Rows about robot tasks:

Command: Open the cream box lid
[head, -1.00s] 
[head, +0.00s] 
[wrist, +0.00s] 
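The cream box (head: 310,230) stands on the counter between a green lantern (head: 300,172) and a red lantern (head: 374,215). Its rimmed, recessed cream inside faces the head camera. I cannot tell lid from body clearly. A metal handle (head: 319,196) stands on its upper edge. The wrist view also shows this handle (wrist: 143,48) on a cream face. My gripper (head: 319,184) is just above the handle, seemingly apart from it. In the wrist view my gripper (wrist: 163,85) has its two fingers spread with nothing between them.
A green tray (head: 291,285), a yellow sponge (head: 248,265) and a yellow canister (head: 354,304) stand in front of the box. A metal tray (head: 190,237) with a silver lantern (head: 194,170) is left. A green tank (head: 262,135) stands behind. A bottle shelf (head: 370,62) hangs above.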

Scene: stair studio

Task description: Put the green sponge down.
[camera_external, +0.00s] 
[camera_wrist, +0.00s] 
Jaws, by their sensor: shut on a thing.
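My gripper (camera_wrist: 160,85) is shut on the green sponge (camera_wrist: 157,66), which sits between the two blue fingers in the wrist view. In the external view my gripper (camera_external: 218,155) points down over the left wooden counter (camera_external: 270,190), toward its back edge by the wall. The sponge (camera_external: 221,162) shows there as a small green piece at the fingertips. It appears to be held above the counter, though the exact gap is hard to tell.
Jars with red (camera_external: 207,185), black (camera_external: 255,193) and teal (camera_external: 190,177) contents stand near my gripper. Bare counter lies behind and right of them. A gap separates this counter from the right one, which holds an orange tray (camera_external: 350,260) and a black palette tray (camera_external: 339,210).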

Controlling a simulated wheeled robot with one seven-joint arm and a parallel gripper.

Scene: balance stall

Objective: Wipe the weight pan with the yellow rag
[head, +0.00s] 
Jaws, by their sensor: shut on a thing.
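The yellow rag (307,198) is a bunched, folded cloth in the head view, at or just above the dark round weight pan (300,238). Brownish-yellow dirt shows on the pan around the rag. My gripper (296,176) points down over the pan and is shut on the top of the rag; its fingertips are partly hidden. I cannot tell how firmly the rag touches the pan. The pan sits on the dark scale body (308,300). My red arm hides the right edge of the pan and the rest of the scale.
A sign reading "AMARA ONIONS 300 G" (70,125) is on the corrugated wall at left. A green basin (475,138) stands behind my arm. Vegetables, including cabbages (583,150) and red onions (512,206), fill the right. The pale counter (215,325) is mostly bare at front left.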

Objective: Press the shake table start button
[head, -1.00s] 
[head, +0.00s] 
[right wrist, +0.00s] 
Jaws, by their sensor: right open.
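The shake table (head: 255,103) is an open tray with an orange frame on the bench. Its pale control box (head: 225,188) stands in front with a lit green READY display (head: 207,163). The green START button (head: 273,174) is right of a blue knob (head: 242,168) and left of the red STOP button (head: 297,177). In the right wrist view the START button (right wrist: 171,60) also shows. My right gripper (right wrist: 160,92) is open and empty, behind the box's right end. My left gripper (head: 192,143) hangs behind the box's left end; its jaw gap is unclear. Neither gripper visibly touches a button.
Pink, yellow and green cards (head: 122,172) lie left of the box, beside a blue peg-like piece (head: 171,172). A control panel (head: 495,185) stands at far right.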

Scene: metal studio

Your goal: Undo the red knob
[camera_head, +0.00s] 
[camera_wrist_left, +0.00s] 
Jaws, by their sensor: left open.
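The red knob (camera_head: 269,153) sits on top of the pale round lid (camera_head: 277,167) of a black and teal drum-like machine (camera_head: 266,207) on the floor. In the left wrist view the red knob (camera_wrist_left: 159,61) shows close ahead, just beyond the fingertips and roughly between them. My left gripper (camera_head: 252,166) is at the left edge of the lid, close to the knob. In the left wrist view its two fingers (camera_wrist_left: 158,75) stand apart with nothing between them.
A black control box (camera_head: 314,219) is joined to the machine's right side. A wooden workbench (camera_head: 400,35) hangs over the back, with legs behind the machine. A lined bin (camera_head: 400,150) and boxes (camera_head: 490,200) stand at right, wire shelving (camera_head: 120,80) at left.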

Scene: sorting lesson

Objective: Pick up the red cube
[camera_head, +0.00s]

GIVEN PROBLEM ->
Extract the data in full. Keep it word for word.

THE OUTPUT ->
Command: Open the cream box lid
[head, -1.00s] 
[head, +0.00s] 
[wrist, +0.00s] 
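The cream box (head: 310,230) stands on the counter between a green lantern (head: 300,172) and a red lantern (head: 374,215). Its rimmed, recessed cream inside faces the head camera. I cannot tell lid from body clearly. A metal handle (head: 319,196) stands on its upper edge. The wrist view also shows this handle (wrist: 143,48) on a cream face. My gripper (head: 319,184) is just above the handle, seemingly apart from it. In the wrist view my gripper (wrist: 163,85) has its two fingers spread with nothing between them.
A green tray (head: 291,285), a yellow sponge (head: 248,265) and a yellow canister (head: 354,304) stand in front of the box. A metal tray (head: 190,237) with a silver lantern (head: 194,170) is left. A green tank (head: 262,135) stands behind. A bottle shelf (head: 370,62) hangs above.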

Scene: stair studio

Task description: Put the green sponge down.
[camera_external, +0.00s] 
[camera_wrist, +0.00s] 
Jaws, by their sensor: shut on a thing.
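My gripper (camera_wrist: 160,85) is shut on the green sponge (camera_wrist: 157,66), which sits between the two blue fingers in the wrist view. In the external view my gripper (camera_external: 218,155) points down over the left wooden counter (camera_external: 270,190), toward its back edge by the wall. The sponge (camera_external: 221,162) shows there as a small green piece at the fingertips. It appears to be held above the counter, though the exact gap is hard to tell.
Jars with red (camera_external: 207,185), black (camera_external: 255,193) and teal (camera_external: 190,177) contents stand near my gripper. Bare counter lies behind and right of them. A gap separates this counter from the right one, which holds an orange tray (camera_external: 350,260) and a black palette tray (camera_external: 339,210).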

Controlling a simulated wheeled robot with one seven-joint arm and a parallel gripper.

Scene: balance stall

Objective: Wipe the weight pan with the yellow rag
[head, +0.00s] 
Jaws, by their sensor: shut on a thing.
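The yellow rag (307,198) is a bunched, folded cloth in the head view, at or just above the dark round weight pan (300,238). Brownish-yellow dirt shows on the pan around the rag. My gripper (296,176) points down over the pan and is shut on the top of the rag; its fingertips are partly hidden. I cannot tell how firmly the rag touches the pan. The pan sits on the dark scale body (308,300). My red arm hides the right edge of the pan and the rest of the scale.
A sign reading "AMARA ONIONS 300 G" (70,125) is on the corrugated wall at left. A green basin (475,138) stands behind my arm. Vegetables, including cabbages (583,150) and red onions (512,206), fill the right. The pale counter (215,325) is mostly bare at front left.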

Objective: Press the shake table start button
[head, -1.00s] 
[head, +0.00s] 
[right wrist, +0.00s] 
Jaws, by their sensor: right open.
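The shake table (head: 255,103) is an open tray with an orange frame on the bench. Its pale control box (head: 225,188) stands in front with a lit green READY display (head: 207,163). The green START button (head: 273,174) is right of a blue knob (head: 242,168) and left of the red STOP button (head: 297,177). In the right wrist view the START button (right wrist: 171,60) also shows. My right gripper (right wrist: 160,92) is open and empty, behind the box's right end. My left gripper (head: 192,143) hangs behind the box's left end; its jaw gap is unclear. Neither gripper visibly touches a button.
Pink, yellow and green cards (head: 122,172) lie left of the box, beside a blue peg-like piece (head: 171,172). A control panel (head: 495,185) stands at far right.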

Scene: metal studio

Your goal: Undo the red knob
[camera_head, +0.00s] 
[camera_wrist_left, +0.00s] 
Jaws, by their sensor: left open.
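The red knob (camera_head: 269,153) sits on top of the pale round lid (camera_head: 277,167) of a black and teal drum-like machine (camera_head: 266,207) on the floor. In the left wrist view the red knob (camera_wrist_left: 159,61) shows close ahead, just beyond the fingertips and roughly between them. My left gripper (camera_head: 252,166) is at the left edge of the lid, close to the knob. In the left wrist view its two fingers (camera_wrist_left: 158,75) stand apart with nothing between them.
A black control box (camera_head: 314,219) is joined to the machine's right side. A wooden workbench (camera_head: 400,35) hangs over the back, with legs behind the machine. A lined bin (camera_head: 400,150) and boxes (camera_head: 490,200) stand at right, wire shelving (camera_head: 120,80) at left.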

Scene: sorting lesson

Objective: Pick up the red cube
[camera_head, +0.00s]

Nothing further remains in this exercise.